Opera, music, theater, and art in Los Angeles and beyond
April 19, 2012
Astute readers may have noticed a few guest writers showing up recently here at Out West Arts. It's been a bit of an experiment for me, since this place has always been primarily a site for my own thoughts and views about performance that I've experienced first hand. But Out West Arts has also been very much about all the great and varied music and theater in Los Angeles and the West Coast as well and frankly, try as I might, I'm only one man. So starting with this post I'm going to be welcoming a variety of new contributors to Out West Arts in addition to myself who are going to be my eyes and ears, and perhaps yours as well. So let me start by welcoming another new contributor - chorus master, man-about-town, and all around great guy Dan Keller to the OWA family with this post. I hope you enjoy reading him and other OWA contributors that will be joining me as much as I do.
Stile Antico, winner of the 2009 Gramophone award for early music for their Harmonia Mundi recording Song of Songs, performed last Wednesday April 18 to a full house at St. John’s Episcopal Cathedral in Los Angeles. The concert, entitled “Treasures of the Renaissance,” featured sacred polyphonic music from the Renaissance, plus one recently commissioned work by John McCabe.
The conductor-less twelve-voiced ensemble stood in a semicircle reading from hand held scores. This approach, though straying from the Renaissance practice of singers gathering around a single music stand to read from part books (a technique recently revived by early music groups such as Capella Praetensis), resulted in a remarkably nuanced interpretation of the music as a result of the visual energy between singers. They sang with impeccable tuning throughout, and an impressive attention to detail, particularly when unifying the articulation of the texts. The gems of the concert were Clemens non Papa’s “Ego flos campi” and an encore performance of Campion’s “Never weather-beaten sail” featured on the group’s latest Harmonia Mundi recording Tune thy Musicke to thy Hart. Contrasting dynamics and delicately tapered phrase endings highlighted changes in mood in both pieces. Most striking was the way in which the group proceeded from collective breath points—allowing the tempo to pause briefly so that the reverberation could more fully decay in the vast acoustical environment of the Cathedral.

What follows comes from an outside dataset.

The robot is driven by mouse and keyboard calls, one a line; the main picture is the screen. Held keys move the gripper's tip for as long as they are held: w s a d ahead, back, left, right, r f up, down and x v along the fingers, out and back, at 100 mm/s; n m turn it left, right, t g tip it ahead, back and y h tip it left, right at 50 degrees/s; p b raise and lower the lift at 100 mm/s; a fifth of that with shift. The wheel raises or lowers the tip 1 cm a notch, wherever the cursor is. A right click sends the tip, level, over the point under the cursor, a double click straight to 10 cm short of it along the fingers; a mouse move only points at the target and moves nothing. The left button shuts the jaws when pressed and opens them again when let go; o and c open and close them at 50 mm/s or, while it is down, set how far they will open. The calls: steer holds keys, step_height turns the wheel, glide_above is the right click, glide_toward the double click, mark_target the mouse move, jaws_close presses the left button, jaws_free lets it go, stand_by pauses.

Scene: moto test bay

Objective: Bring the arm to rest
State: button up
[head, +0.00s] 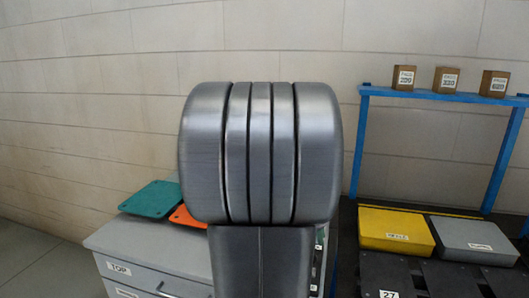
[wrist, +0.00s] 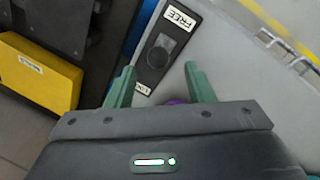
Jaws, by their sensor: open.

Several of the pieces performed featured as many as twelve parts, among them Tomkins’s “O praise the Lord” (also featured on their newest recording), and Praetorius’s polychoral “Tota pulchra es.” In the case of the Tomkins, the individual voices were allowed to stand out as a vehicle for expressing the complex counterpoint. In the Praetorius they took further advantage of this variety by grouping voices by timbre into three quartets standing at a distance apart on stage. The contrast in tone between each quartet enhanced the antiphonal setting of the text. Despite this cohesion, or perhaps because of it, parts of their performance suffered from a lack of forward motion. In the case of “Magnificat primi toni” by Gombert, whose style is notorious for its uniform texture, one might forgive the occasional stasis. But in “Veni dilecte mi” by Lassus, whose music is full of tonal ebb and flow, the lack of distinction between phrases left the performance a bit flat.
The group sang from a variety of editions, both scholarly and otherwise (apparently including some from the online choral public domain library), which meant that several pieces might have been transposed to a higher pitch level than originally scored in order to accommodate female sopranos and altos. (Boy sopranos and adult male countertenors would have been standard during the Renaissance.) The added power of the women’s voices in the higher range resulted in occasional treble-dominated passages that were incongruous with the otherwise flawlessly balanced sound.
While the chosen repertoire was fitting given the program’s title, it likewise suffered from a lack of stylistic diversity. A bit of relief was provided by John McCabe’s “Woefully arrayed,” a 2009 setting of a sixteenth century text attributed to John Skelton. This work, reminiscent of Pärt and Tavener, is an ingenious nod to Renaissance polyphony within a modern harmonic framework. Here the talents of the group were fully exploited. They provided the widest range in dynamics and articulation of the evening. They also took full advantage of the textual imagery by emphasizing dissonances and changes in rhythmic density.
Overall, the group provided a solid performance. They interacted musically as a chamber ensemble, allowing for a degree of spontaneity. Rather than presenting the repertoire exactly as it occurs in their recordings, they reacted to the performance environment—a refreshing change from the too often over-rehearsed approach to choral music. Furthermore, the members of Stile Antico engaged with the audience in a way that displayed their fondness for the music. This in turn elicited an equally enthusiastic reception.